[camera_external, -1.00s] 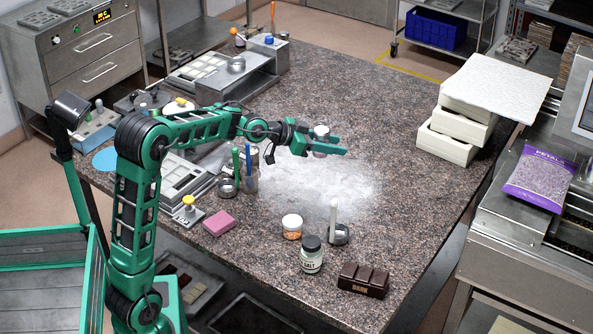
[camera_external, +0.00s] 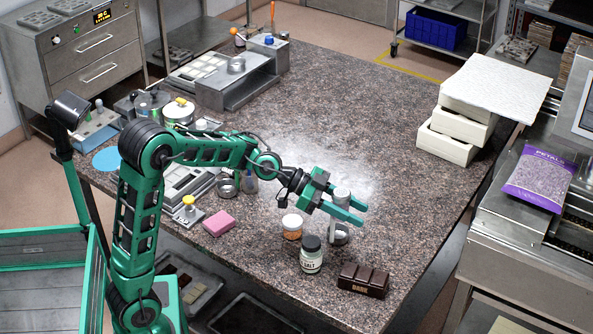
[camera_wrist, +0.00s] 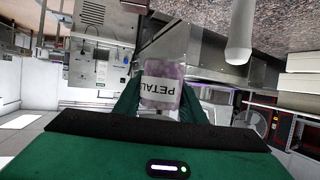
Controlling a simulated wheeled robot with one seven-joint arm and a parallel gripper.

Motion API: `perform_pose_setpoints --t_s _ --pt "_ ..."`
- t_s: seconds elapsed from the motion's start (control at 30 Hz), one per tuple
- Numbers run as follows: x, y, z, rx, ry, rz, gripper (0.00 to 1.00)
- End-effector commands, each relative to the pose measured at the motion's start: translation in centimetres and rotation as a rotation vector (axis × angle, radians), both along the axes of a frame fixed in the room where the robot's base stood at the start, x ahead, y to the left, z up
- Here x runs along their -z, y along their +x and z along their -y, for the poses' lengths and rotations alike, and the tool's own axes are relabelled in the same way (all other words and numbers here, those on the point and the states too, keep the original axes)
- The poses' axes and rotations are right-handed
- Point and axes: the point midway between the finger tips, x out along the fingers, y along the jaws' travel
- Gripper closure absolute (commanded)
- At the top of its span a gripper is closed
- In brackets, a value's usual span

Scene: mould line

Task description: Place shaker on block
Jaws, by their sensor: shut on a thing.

**WHAT YOU HAVE TO DO:** Skip the pictures, then retype every line above exactly.

**COMPLETE ANSWER:**
[camera_external, -1.00s] 
[camera_external, +0.00s] 
[camera_wrist, +0.00s] 
Controlling a simulated wheeled robot with one seven-joint arm and a parallel gripper.

Motion API: `perform_pose_setpoints --t_s _ --pt "_ ..."`
- t_s: seconds elapsed from the motion's start (control at 30 Hz), one per tuple
- Numbers run as follows: x, y, z, rx, ry, rz, gripper (0.00 to 1.00)
- End-effector commands, each relative to the pose measured at the motion's start: translation in centimetres and rotation as a rotation vector (axis × angle, radians), both along the axes of a frame fixed in the room where the robot's base stood at the start, x ahead, y to the left, z up
- Here x runs along their -z, y along their +x and z along their -y, for the poses' lengths and rotations alike, and the tool's own axes are relabelled in the same way (all other words and numbers here, those on the point and the states too, keep the original axes)
- The poses' axes and rotations are right-handed
- Point and axes: the point midway between the finger tips, x out along the fingers, y along the jaws' travel
- Gripper closure absolute (commanded)
- At the top of its span a gripper is closed
- In brackets, a value's usual span

Scene: mould line

Task description: Place shaker on block
Jaws, by their sensor: shut on a thing.

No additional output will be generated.